The stretch from halfway to the turnaround (after 31k) was probably the best segment of running for me in the entire race. Likely aided by a bit of a tailwind, I clicked off splits consistently under 3:30 and continued to pass groups of runners with regularity. Unfortunately not long after that point, fatigue and a light headwind started to kick in, and by 35k my hamstrings were spasming badly.


I did my best to latch onto a group of runners who came past, only losing ground when the spams would force me to slow down. As bad as my legs felt, the road to the finish was scattered with runners in worse shape than me, some reduced to walking or vomiting up their sports drink.


The stadium couldn't come fast enough, so when I heard Zorn and the others cheering from the stands as I entered I got caught up in the moment and hammed it up, cupping my hand to my ear like Hulk Hogan. I was hit with the worst of the spasms shortly after as punishment for my showboating.


Act like Hulk Hogan and maybe you deserve to get run down in the last lap.


Anyone near me in the final lap ran me down, but after a pitiful shuffle down the finishing stretch I crossed the line and pumped a fist. Pathetic finish or not, I had hit my goal with an official time of 2:29:13. It might have come four years later than I originally planned, but maybe I appreciate it more this way.

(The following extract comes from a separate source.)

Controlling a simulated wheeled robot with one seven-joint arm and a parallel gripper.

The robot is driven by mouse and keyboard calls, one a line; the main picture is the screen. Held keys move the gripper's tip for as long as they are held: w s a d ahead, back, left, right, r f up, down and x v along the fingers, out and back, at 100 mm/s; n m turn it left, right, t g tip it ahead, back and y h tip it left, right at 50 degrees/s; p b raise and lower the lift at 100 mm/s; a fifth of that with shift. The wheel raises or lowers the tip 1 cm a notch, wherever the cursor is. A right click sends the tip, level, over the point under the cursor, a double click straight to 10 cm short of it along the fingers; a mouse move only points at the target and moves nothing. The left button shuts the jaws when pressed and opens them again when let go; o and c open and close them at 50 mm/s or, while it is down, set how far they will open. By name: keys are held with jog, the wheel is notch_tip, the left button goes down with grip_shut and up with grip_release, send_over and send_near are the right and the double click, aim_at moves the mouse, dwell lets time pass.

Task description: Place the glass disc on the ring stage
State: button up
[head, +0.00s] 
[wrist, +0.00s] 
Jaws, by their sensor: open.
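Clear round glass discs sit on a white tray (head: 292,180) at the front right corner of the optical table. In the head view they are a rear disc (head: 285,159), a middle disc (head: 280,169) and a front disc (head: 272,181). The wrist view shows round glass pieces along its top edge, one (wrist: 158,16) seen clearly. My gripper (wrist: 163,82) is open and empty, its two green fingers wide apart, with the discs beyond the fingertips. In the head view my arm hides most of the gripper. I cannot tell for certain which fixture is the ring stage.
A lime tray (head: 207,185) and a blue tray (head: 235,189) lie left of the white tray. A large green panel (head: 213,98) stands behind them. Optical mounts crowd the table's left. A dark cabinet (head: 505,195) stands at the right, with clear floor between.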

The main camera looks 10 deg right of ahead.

Better late than never at all?


Not pictured: Old Japanese couples asking me to take photos with them.


Thanks for reading.


Side note:

The results http://www.fukuoka-marathon.com/results/index.php show that my impressions about constantly passing people weren't fantasy; of the top 200 finishers, only 4 went out slower in the first five kilometres than I did. No one who finished in the top 100 started more conservatively in the first 10k, and only two men who were behind me at the halfway point finished ahead in the final results, even with my failing hamstrings in the latter stages.